All operations are log V or less.

It is used by:

1. Eager Prim MST (minimal spanning tree)

2. Dijkstra's shortest path algorithm

Invariables to keep in mind when dealing with IndexMinPQ:

1. Priority is stored in Key[]
2. Vertex is stored in pq[] -- this is the real priority queue
3. Using qp[] to reverse lookup from vertex id to its entry in pq[], i.e. pq[qp[i]] == i.
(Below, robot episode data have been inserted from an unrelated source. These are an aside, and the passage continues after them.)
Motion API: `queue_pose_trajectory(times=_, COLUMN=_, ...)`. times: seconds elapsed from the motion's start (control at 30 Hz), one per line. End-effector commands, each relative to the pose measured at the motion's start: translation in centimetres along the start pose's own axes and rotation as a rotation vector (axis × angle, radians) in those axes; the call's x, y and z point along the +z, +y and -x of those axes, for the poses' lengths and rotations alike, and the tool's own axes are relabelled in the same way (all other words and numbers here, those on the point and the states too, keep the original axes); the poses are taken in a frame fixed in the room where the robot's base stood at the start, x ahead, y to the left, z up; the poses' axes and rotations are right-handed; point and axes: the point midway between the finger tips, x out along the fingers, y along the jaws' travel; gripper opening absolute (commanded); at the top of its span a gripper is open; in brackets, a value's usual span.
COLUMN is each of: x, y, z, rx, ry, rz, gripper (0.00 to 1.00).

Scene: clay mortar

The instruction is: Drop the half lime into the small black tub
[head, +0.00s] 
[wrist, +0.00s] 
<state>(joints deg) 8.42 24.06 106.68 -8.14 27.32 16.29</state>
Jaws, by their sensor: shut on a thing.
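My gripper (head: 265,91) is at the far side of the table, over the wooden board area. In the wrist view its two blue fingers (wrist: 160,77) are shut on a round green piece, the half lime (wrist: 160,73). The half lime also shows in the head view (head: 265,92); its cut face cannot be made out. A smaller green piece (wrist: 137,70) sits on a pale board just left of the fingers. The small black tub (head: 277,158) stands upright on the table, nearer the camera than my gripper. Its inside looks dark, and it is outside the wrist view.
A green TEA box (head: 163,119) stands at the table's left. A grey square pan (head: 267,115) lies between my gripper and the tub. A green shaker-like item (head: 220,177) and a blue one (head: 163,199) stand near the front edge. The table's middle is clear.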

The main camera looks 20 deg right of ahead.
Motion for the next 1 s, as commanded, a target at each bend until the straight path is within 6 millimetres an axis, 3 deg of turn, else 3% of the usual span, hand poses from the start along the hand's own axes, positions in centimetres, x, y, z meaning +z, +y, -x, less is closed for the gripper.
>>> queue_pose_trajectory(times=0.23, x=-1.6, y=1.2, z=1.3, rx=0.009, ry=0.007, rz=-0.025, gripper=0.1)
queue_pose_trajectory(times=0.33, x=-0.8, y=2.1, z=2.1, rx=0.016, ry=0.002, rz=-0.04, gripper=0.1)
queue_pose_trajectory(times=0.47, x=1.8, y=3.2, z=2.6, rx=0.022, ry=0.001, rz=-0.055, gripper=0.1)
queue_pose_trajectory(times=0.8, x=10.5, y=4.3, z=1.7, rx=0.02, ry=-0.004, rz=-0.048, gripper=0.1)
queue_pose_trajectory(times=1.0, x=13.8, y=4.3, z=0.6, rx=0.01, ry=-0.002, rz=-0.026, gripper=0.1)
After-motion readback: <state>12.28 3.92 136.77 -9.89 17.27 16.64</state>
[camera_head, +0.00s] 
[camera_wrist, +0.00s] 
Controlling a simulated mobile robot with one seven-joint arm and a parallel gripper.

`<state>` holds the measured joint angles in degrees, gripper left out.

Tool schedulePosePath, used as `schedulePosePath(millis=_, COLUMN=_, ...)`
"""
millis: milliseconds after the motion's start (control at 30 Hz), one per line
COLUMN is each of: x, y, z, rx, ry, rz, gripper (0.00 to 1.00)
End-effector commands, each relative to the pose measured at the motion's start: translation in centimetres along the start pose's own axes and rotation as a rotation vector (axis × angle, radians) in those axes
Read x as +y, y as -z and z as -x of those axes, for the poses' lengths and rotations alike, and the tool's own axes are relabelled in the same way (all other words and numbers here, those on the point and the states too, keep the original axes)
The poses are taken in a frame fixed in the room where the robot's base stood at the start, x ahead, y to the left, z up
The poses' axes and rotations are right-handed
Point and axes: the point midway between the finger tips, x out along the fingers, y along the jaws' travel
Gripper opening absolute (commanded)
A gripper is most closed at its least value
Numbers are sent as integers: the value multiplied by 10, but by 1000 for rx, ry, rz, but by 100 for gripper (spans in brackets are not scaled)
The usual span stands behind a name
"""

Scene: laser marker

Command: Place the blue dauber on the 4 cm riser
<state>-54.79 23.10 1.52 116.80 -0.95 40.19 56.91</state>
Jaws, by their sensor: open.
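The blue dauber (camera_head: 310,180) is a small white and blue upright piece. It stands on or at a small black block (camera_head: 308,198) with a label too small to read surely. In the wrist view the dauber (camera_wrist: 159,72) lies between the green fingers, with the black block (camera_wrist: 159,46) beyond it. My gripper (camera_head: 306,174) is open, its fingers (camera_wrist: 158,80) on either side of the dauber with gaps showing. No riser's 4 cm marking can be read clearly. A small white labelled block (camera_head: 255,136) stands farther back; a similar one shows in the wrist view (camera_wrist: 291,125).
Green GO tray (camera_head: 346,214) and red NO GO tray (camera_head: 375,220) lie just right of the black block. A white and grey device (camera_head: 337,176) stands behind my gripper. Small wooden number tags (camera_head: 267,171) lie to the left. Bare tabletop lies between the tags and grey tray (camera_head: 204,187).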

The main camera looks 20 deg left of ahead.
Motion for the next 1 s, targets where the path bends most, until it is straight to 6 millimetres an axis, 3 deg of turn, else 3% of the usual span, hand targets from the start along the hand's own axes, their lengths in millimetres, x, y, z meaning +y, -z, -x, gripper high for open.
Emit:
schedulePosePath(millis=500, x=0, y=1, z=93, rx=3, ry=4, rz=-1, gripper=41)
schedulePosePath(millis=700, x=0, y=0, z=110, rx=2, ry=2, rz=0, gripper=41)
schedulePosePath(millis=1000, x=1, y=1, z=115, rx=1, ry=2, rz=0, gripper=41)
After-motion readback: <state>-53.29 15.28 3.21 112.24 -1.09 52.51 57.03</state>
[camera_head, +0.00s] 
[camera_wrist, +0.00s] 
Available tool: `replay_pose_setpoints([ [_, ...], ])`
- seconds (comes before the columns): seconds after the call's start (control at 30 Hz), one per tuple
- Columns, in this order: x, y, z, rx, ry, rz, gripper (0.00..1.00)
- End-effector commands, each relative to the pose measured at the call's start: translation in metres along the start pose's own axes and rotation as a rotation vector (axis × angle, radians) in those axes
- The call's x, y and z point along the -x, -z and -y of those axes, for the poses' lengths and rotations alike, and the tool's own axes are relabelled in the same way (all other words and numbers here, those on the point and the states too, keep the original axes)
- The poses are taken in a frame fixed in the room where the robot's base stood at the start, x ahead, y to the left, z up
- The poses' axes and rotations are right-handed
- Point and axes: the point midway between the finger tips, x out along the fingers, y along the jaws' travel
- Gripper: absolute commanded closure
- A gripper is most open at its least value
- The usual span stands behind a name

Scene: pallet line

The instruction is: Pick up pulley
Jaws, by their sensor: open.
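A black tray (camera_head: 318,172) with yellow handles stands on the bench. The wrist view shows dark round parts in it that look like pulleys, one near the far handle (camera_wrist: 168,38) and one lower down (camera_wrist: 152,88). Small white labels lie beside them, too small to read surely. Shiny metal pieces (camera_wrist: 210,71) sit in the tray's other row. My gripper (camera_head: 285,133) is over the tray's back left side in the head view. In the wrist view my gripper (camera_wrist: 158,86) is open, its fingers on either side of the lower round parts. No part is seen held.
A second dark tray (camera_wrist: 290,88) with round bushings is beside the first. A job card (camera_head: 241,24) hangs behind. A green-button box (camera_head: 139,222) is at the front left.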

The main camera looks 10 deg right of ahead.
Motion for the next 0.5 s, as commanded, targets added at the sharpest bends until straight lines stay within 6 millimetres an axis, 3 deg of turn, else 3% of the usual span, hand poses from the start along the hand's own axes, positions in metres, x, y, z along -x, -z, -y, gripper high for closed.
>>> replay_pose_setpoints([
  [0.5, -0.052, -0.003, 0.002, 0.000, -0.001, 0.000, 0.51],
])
We can use 'delete' to see their relationships:

    /**
     * Remove vertex i (stored in pq[]) and its priority (stored in keys[]).
     * @param i the vertex id
     */
    public void delete(int i) {
        if (i < 0 || i >= NMAX) throw new IndexOutOfBoundsException();
        if (!contains(i)) throw new NoSuchElementException("index is not in the priority queue");
        int index = qp[i];
        exch(index, N--);
        swim(index);
        sink(index);
        keys[i] = null;
        qp[i] = -1;
    }

Both sink and swim are modified to use priority values stored in Key[] to change the order of priority queue:

private void swim(int k) {
    while (k > 1 && greater(k/2, k) {
        exch(k, k/2);
        k = k/2;
    }
}
private boolean greater(int i, int j) {
        return keys[pq[i]].compareTo(keys[pq[j]]) > 0;
}